12/29/2014

クリスマスとお正月の間

クリスマスが終わり、お正月までの期間はいつも複雑な気持ちで迎えます。一年のうちで一番日本を思う時です。「○○は今頃おせち料理つくりの毎日だろうな」とか、デパートの地下のあの活気、お正月の匂い.....イギリスではクリスマスは家族、親せき、友人達ととても楽しいひと時を過ごし、27日ともなるとそれが一気に終わるので、余計日本の年末の賑わいが懐かしくなるのかもしれません。

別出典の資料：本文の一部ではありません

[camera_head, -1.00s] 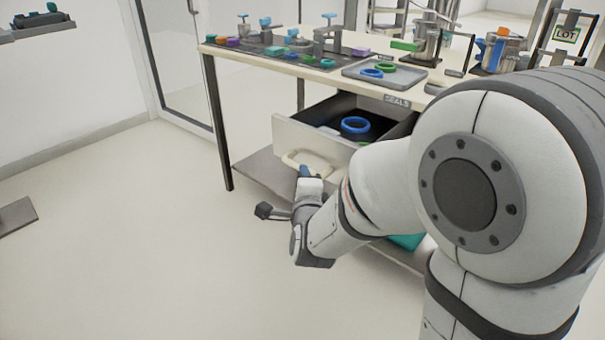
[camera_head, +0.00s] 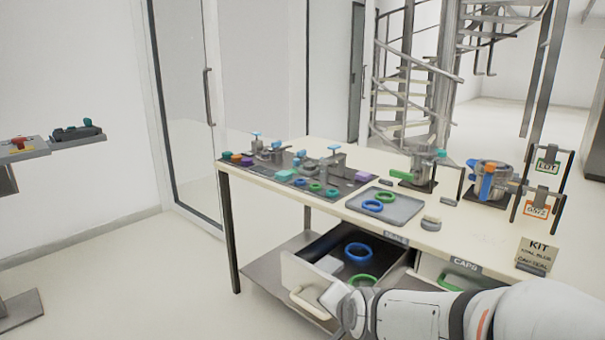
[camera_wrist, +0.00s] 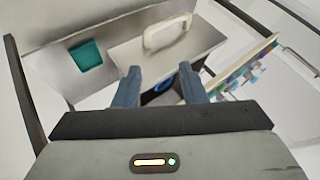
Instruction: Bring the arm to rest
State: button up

イギリスでは25日、26日がクリスマスの山場です。26日は息子夫婦と愛犬を伴って友人宅に行きました。彼らも夫婦二人の生活です。そこにひとり知らない人がいました。近くに住むひとり住まいの70歳くらいの男性です。初めて会う人でした。クリスマス近くになればラジオでよく聴かれるのがあるチャリティの宣伝です。「クリスマスをひとりで過ごさなければいけない人が楽しいクリスマスを迎えられるように募金をお願いします」というもの。

イギリスでは、「クリスマスをひとりで過ごす」ことがとても淋しいことに思われています。一年のうちで一番家族が集まる日ですものね。新聞にも、ある未亡人がそういう人たちをパブのクリスマスディナーに招待するために1000ポンド匿名で寄付をしたとありました。(結局は名前が知れてしまいましたが、今度は他の人たちが同じ目的で募金活動を始め、全国規模になったようです。)

友人は犬2匹、カメ4匹飼っています。クリスマスディナーを食べた後、クイズゲームなどをして一日を過ごしましたが、その合間に私はカメに見とれていました。一匹は私と同じくらいの年、もう3匹は30才くらいでしょうか。



言うまでもなく、動きは本当にのろいです。ただ一匹の子亀は行動派。他の亀の甲羅に登ろうと必死です。親ガメは眼だけ動かして、まるで子ガメの行動を見張っているようにだまって同じ場所に座っています。




じっと見ていて考えました。この親ガメは私と同じくらい長く生きていて、今まで動いた範囲を線にするとどのくらいの距離になるのかな?って。でも、目を見ると周りで何が起こっているかを全て知っているように思えます。ついつい自分と比較してしまいました。いつも走って生きているような私です。考える前に行動してしまうこともしょっちゅうです。一体、自分の周りの事をどのくらい見て生きているかなー?

でもこの年になったら、走る速度を下げて、もっと周りを見ながら生きて行こうと、カメを見ながら思いました。私たちはあと2年くらいしたらロンドンを離れて田舎暮らしをする予定です。完全に退職する気はありませんが、少しだけ方向を変えてもいいかなー?と思い始めています。

これからお正月までの期間、日本のことを懐かしむことだけではなくあの亀のようにじっくり物事を考える期間にあてようと思います。